La
falacia de los derechos sociales,
por Javier Infante.
No existe tal cosa como la educación,
la salud o la vivienda gratuita. Alguien siempre tendrá que pagar por ellas.
En nuestra agenda pública actual, la
mejor falacia es sin duda aquella que ha comenzado a elaborarse en torno a los
mal llamados “derechos sociales”. Porque no existe tal cosa como un “derecho
social”. El régimen de derechos afecta únicamente a ciudadanos individuales, y
tiene por causa precisamente el proteger al individuo de los abusos de sus
pares individuales o de la sociedad dispersa –sociedad civil- u organizada –el
Estado-. En consecuencia, un “derecho social” carecería de sujeto. Por el
contrario, si yo hago valer –incluso junto a un grupo de amigos o gremio-
alguna garantía civil, lo hago a título personal, variando únicamente el
recurso –acción individual o colectiva- para exigir la misma, quedando en
consecuencia bien definido el sujeto de derecho.
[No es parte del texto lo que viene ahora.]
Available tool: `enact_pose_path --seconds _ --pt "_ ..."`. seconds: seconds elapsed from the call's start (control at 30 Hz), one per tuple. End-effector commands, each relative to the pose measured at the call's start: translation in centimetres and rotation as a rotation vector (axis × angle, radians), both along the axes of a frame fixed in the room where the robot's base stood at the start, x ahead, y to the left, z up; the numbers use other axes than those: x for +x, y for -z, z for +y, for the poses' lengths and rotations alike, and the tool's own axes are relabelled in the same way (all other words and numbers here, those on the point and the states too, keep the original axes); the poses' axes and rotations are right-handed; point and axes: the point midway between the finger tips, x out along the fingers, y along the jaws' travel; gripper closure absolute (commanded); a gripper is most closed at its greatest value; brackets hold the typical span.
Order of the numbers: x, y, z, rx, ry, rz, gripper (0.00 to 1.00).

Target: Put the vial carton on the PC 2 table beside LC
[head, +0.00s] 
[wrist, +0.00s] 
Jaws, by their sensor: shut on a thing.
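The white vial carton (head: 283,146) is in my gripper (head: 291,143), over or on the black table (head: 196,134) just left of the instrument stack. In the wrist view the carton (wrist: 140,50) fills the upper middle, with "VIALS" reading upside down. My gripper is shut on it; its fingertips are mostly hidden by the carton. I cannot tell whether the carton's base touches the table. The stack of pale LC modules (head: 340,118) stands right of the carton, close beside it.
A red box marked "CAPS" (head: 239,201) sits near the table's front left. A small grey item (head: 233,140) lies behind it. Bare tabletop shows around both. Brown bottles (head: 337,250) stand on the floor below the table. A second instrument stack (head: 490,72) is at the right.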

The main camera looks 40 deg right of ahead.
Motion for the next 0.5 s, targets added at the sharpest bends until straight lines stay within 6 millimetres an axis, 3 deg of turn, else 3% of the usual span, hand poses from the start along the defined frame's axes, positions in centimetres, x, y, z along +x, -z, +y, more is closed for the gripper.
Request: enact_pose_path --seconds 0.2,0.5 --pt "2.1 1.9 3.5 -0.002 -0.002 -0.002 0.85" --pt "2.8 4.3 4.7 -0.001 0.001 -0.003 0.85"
La generalidad que subyace a cualquier
“derecho social” da cuenta de que no se trata realmente de un derecho, sino de
un mero deseo o expectativa planteada al Estado y la Constitución: educación,
salud, vivienda, un medio ambiente limpio, etc. Todo mediante eslóganes
pegajosos que no se pueden sostener ni justificar con ningún argumento sólido
desde el punto de vista intelectual y práctico.
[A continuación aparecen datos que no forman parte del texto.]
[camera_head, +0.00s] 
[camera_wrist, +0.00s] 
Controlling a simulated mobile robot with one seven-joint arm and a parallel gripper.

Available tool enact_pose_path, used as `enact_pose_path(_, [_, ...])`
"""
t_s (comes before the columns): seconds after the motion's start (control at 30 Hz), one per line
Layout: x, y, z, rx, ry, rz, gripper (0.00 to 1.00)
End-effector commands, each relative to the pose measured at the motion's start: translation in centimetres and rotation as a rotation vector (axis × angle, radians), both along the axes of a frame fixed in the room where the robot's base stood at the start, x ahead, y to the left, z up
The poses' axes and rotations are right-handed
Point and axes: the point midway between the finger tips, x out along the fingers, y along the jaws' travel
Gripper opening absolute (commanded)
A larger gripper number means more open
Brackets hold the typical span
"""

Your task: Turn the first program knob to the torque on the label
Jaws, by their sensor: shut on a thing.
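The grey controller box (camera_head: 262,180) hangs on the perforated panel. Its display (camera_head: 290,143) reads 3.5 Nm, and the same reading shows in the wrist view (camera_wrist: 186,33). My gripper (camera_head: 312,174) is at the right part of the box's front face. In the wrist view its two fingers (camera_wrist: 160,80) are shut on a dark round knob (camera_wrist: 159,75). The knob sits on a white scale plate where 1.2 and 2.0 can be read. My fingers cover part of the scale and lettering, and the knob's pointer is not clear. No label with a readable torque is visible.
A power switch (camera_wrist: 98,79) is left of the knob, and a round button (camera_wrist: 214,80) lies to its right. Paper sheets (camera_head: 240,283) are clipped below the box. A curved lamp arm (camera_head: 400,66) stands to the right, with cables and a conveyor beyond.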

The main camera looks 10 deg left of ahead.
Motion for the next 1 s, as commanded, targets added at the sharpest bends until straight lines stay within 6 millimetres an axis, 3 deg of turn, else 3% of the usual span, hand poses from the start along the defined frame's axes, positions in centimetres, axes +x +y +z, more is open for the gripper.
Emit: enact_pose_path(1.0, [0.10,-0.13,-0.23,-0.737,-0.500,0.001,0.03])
Pero la realidad es muy distinta. No
existe tal cosa como la educación, la salud o la vivienda gratuita. Alguien
siempre tendrá que pagar por ellas. Si el Estado se transforma en el prestador,
tendrá que echar mano a los fondos públicos. Otra falacia. No hay tal cosa como
recursos naturalmente públicos. El Estado, por definición, no crea riqueza.
Simplemente distribuye lo expropiado a los ciudadanos. Es decir, quita a algunos
mediante el uso de la fuerza –por algo son “impuestos” y no “voluntarios”- y da
a otros que en nada contribuyeron a la creación de ese valor expropiado.
Como todos somos ciudadanos, a todos
nos quita para luego asignarnos nuestro beneficio, conservando, obviamente, una
pequeña –o no tanto- comisión a modo de intermediario. El Estado es el mejor
comisionista en el mercado (¿lucra el Estado?).
¿No sería más lógico evitar al
comisionista? ¿No resulta más adecuado que aquellos que crean valor y se
esfuerzan por conseguir su individual visión de la felicidad lo hagan sin
perturbaciones ni interferencias?
Es cierto que aquello deja un vacío en
torno a las personas que no pueden realizar ni aun sus necesidades más básicas.
Pero mi argumento no va contra el cuidado social mínimo y subsidiario de los
más débiles. Va contra la falacia de la universalidad de lo gratuito como una
especie de maná sin costo ni límite alguno. Va contra la promesa de felicidad
instantánea y, lógicamente, sin esfuerzo.